I just started this game last weekend, and went to 275 AD all in one play. Wow, I didn't think I was doing all that great, thought I made a lot of dumb decisions/lack of careful playing, but reading the posts here over lunch Monday made me feel a
lot better! Sorry to take such pleasure from your collective pain!
![Smile :) :)](/data/assets/smilies/smile.gif)
It sounds like the fact I am not in last place is itself an accomplishment, or even that I am just still alive? Monarch has been my upper limit for being able to win, and this was my first game in 2.08 (other than running through the test game posted in the discussion thread a few times to settle my strategy for initial couple dozen turns), so I just figured I was struggling because of that & the crowded board, and everyone else was probably blowing away the AIs in their games. Reinvigorated after reading here, on Monday night I played up to 500 AD & then wrote this up. I am right at 500 AD as I write this, and have no idea what will happen next, not doing great by any means but also not yet resigned to defeat.

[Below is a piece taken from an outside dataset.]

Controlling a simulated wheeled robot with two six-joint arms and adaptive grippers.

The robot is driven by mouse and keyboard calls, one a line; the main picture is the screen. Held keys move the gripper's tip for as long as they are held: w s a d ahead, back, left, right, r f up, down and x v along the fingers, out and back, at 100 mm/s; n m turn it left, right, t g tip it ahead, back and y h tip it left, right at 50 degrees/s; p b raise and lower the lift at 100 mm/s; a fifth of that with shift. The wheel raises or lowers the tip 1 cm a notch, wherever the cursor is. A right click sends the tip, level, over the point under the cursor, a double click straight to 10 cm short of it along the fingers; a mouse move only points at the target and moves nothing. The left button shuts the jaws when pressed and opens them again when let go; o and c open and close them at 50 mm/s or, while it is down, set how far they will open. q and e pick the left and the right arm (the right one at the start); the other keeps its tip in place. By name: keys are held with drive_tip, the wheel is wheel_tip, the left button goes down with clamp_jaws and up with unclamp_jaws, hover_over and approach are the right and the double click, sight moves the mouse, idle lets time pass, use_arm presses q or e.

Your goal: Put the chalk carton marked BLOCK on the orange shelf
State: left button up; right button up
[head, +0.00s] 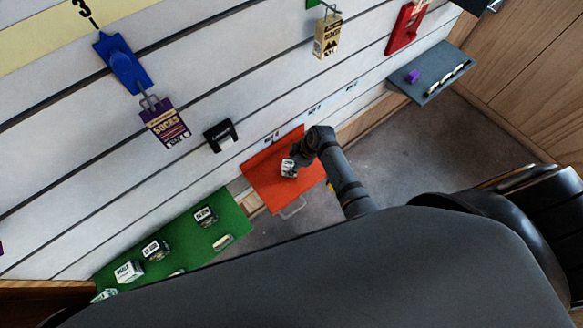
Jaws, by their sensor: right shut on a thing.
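The orange shelf (263,177) juts from the slatted wall near the middle of the head view. My right gripper (292,163) is over it, with the arm coming in from the lower right. It is shut on a small white carton with dark markings (287,168). The lettering is too small to read, so I cannot tell if it says BLOCK. I cannot tell whether the carton touches the shelf or hangs just above it. The gripper hides part of the carton and the shelf's right part. My left gripper is not in view.
A green shelf (234,221) at the lower left holds several labelled cartons. A black holder (220,136) and a purple socks packet (165,124) are on the wall. A grey shelf (425,88) is at upper right. The orange shelf's left part is bare.

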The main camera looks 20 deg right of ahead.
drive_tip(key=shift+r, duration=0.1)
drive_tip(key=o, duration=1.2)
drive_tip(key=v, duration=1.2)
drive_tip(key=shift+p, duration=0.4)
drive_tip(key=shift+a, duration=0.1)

I'm not in last place scorewise, but pretty darn close to it, barely ahead of Ragnar & Hannibal. Ramses is leading and has nearly twice my score, and Shaka and Augustus are also way out in front of the pack, lapping at Ramses' heels. But as bad as that sounds, I'm actually ever-so-slowly clawing back, it's actually an
improvement over my situation for the first 3000 years, I was dead last the whole time (like I said I made some mistakes, most notablly not really taking advantage of Brennus' special abilities, e.g. lost the race to stonehenge & never built a single momument even though Brennus gets the bonus +1 happiness) Picture worth a thousand words here:
Score graph 500 AD:
I did not found any religions (or even declared a state religion -- trying to keep AIs from disliking me), and don't have a single wonder (the only one I even took a shot at was Stonehenge, and got beat out when I was about 2/3 done). I went for AH then Ag first, hoped to get one of the other religions later but they were gone before I even started to THINK about taking a shot. At the time I thought not going for a religion was one of my big mistakes, but reading here now maybe it was smart. My military was little more than an archer in each city until around 0 AD. I ended up focusing almost totally on infrastructure: workers, settlers, libraries, granaries, temples, etc., and my tech research was almost totally focused on upper half of chart, other than BW & IW, leaving me in position to get alphabet first & make lots of tech trades, and having techs others would trade for even though my overall tech was WAY behind. I have been trading every new tech immediately, to anyone & everyone who will take it (as long as I can trade with more than one civ -- but I try to pick the techs I research to maximize trading partners so that's worked out so far). This included even alphabet -- something I normally never trade until someone else gets it -- but I was so far behind in almost everything else that it was the only tech that anyone else even wanted at the time; I ended up getting a hanful of techs in trade for it, to anyone who would take it (then a tech or two more from what I got from the first trade). This was around 100BC, if you look at my score graph above you'll see I was in last place continuously up to that point, but a big jump from these trades is what got me back in the trailing pack. Desperate measures for desperate times). To get a multiplier "effect" (research a tech, then trade it immediately a few times over to get a couple more and/or cash), I have been choosing techs not based on whether I need them, but if others still need them. I am ending up making weird choices, e.g. drama when I really needed vassalage, but I'm hoping multiply my efforts 1-3x via trades to close the tech gap little by little will leave me better off for the long run.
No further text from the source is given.